From the scenario outlined here when telecommunications and television broadcasting were state-owned monopolies, liberalization ushered in drastic changes in both areas, with competition from international satellite television providers and private domestic broadcasters having fairly changed the name of the game—from one channel, namely, Doordarshan, till 1990, by 2001, urban India could suddenly tune into 70 channels: ‘The invasion of the Indian skies by Satellite Television Asian Region (STAR) and other international and domestic players has now filled the homes of millions with diverse programmes’ (p. 69)—with another important fallout of this factor being the state’s granting of ‘autonomy’ to the national broadcasting organization and the All India Radio, which have, since 1997, operated under the entity that is ‘Prasar Bharati’. From the 1990s onwards, India was, for the first time, awash with programming in English, Hindi, several regional and some foreign languages (p. 89), and realizing the import of culture to marketing, and the role of ‘Bollywood’ and the Indian film industry on content generation across mediums. From charting and decoding the rural/urban divide in terms of penetration and potential as markets, to thorough content and discourse analyses of programming on Doordarshan as well as the ranks of private television operators, this study has important things to say for future policy and the charting of trends—projections—for where television as a medium, and as an industry, is headed in times to come.

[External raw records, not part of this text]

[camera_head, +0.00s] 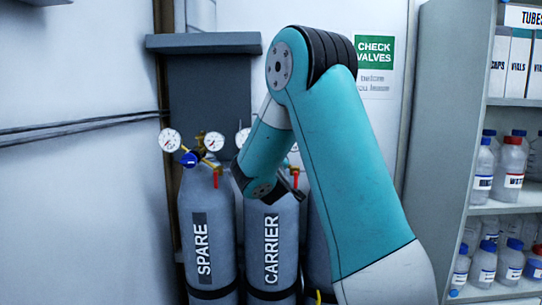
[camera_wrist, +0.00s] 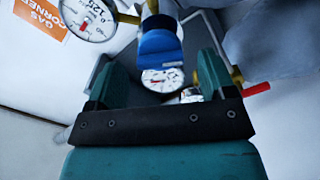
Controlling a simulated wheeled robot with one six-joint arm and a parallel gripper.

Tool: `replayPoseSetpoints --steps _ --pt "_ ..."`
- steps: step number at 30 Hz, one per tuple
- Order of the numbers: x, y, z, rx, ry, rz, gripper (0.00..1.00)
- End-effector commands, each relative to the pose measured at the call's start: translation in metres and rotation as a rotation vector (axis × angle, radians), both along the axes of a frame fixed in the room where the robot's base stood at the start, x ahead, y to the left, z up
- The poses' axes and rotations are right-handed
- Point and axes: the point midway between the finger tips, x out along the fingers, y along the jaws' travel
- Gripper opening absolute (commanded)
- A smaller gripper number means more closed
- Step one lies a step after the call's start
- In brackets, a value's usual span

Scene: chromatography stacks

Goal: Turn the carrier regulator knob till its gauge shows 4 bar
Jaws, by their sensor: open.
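The carrier cylinder (camera_head: 271,235) stands in the middle of the head view, marked CARRIER. Its regulator is mostly hidden behind my arm, with part of a gauge (camera_head: 243,137) showing. In the wrist view a blue knob (camera_wrist: 160,48) appears between the two teal fingers of my gripper (camera_wrist: 157,62). The gripper is open, with gaps on both sides of the knob; how deep the knob sits between the fingers I cannot tell. One white gauge (camera_wrist: 163,79) shows beyond the knob and a larger one (camera_wrist: 88,16) at upper left. Neither pressure can be read with certainty.
The spare cylinder (camera_head: 208,240) stands left of the carrier, with its own blue knob (camera_head: 188,159) and gauges. A third cylinder (camera_head: 317,255) is partly hidden behind my arm. A red handle (camera_wrist: 257,88) lies right of my gripper. Bottle shelves (camera_head: 505,205) stand at right.

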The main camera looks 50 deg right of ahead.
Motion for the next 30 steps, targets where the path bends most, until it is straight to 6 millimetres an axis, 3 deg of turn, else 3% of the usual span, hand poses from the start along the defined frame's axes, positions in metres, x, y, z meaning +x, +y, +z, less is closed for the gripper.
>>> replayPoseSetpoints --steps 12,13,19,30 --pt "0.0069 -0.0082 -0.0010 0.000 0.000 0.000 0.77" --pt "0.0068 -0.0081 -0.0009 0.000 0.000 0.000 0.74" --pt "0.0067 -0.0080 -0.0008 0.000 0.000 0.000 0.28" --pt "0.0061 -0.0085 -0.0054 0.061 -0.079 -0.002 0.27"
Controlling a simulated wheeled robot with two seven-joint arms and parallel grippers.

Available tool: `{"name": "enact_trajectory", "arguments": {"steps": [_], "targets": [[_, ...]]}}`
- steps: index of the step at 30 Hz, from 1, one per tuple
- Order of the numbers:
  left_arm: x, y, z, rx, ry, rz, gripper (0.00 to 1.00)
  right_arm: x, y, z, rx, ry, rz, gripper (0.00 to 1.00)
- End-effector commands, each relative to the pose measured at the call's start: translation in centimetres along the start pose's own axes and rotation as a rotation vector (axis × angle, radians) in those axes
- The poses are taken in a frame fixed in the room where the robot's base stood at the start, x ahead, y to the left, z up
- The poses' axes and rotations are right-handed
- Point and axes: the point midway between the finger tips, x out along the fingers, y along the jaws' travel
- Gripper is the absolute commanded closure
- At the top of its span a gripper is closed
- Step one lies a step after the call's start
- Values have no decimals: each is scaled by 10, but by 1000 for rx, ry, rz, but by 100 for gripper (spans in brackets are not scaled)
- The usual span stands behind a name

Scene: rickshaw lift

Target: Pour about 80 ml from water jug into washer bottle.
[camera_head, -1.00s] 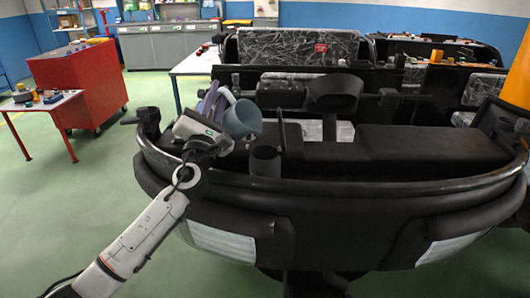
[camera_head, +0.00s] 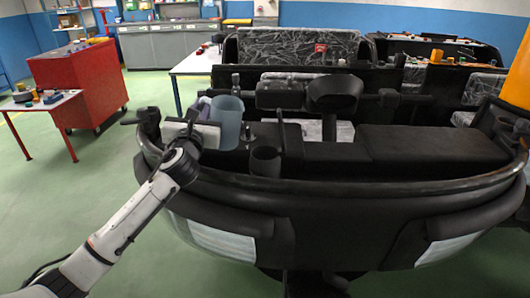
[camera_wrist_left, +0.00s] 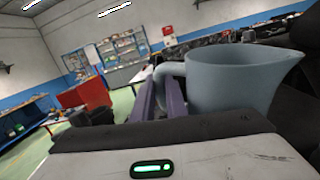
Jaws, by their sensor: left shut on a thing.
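The water jug (camera_head: 227,122) is blue-grey, with a handle on its left and a spout on its right. It stands about upright above the dark front body of the rickshaw. My left gripper (camera_head: 204,110) is shut on the jug's handle. In the left wrist view the purple fingers (camera_wrist_left: 162,98) close at the handle of the jug (camera_wrist_left: 232,82). The water inside cannot be seen. A dark open-topped cylinder (camera_head: 265,161) stands to the right of and below the jug; I cannot tell for sure that it is the washer bottle. My right gripper is not in view.
The black rickshaw body (camera_head: 330,185) fills the middle and right, with a thin upright lever (camera_head: 281,132) and a round dark housing (camera_head: 335,92) near the jug. A red cabinet (camera_head: 80,82) and a small red-legged table (camera_head: 45,105) stand at left. The green floor at lower left is clear.

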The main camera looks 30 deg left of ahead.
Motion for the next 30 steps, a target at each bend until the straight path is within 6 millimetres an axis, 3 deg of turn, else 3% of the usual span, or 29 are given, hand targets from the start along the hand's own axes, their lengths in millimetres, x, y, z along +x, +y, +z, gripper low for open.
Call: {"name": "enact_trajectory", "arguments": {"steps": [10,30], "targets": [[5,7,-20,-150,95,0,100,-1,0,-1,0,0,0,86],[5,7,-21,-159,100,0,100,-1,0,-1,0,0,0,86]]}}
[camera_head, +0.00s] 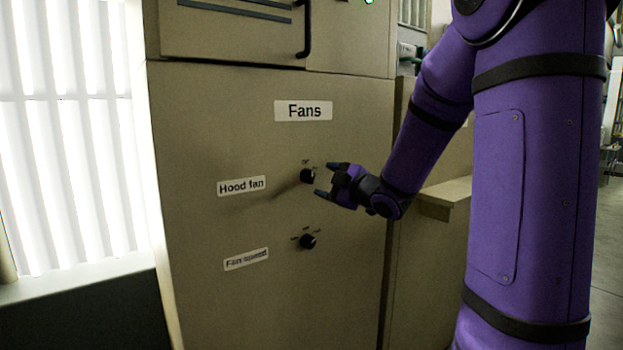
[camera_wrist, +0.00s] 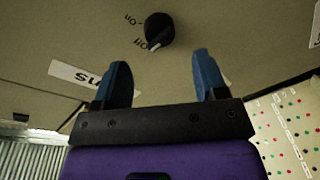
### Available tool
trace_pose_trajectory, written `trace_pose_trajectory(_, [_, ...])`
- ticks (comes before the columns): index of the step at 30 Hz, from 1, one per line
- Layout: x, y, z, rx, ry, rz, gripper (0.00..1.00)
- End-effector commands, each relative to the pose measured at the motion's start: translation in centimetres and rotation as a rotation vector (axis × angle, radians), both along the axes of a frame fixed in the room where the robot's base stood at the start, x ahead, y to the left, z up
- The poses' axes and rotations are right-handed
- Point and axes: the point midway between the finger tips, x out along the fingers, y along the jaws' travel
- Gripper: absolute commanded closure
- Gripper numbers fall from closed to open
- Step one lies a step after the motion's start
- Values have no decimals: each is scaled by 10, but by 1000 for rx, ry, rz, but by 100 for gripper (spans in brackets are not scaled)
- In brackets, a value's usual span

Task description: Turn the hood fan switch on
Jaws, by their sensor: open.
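The hood fan switch (camera_head: 307,176) is a round black knob on the beige cabinet front, right of the "Hood fan" label (camera_head: 241,186). In the wrist view the knob (camera_wrist: 159,29) shows a white pointer line directed at the "Off" mark, with an "On" mark beside it. My gripper (camera_head: 325,181) is open, with its two blue-tipped fingers just right of the knob. In the wrist view the gripper (camera_wrist: 163,80) is empty, and the knob lies ahead of the gap between the fingertips, apart from them.
A second black knob (camera_head: 307,241) sits below, beside a "Fan speed" label (camera_head: 246,259). The "Fans" sign (camera_head: 303,111) is above. A black handle (camera_head: 304,28) projects from the upper panel. A beige ledge (camera_head: 446,197) stands right of the cabinet, behind my arm.

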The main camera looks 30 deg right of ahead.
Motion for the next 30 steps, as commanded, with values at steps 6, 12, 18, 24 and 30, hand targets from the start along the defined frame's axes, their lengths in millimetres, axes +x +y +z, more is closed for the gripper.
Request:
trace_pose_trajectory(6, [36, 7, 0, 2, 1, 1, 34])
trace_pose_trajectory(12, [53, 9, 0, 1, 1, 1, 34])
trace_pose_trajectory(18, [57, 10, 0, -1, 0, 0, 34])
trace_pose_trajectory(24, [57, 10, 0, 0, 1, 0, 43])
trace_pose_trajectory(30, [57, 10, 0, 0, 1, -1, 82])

Narayan’s work takes cognizance of the links between the broader processes of globalization, liberalization and privatization and the rapid growth of the broad domain of electronic communications in the past two decades. This is an important nexus, and one which the book attempts to highlight in myriad ways by examining the onus of ownership of technology, audience shares/revenues, content and its generation and the regulatory/policy frameworks which govern the medium. The text posits questions such as whether control over the medium is devolving to global or local players, post-1990, and determines what the state’s response to these challenges has been.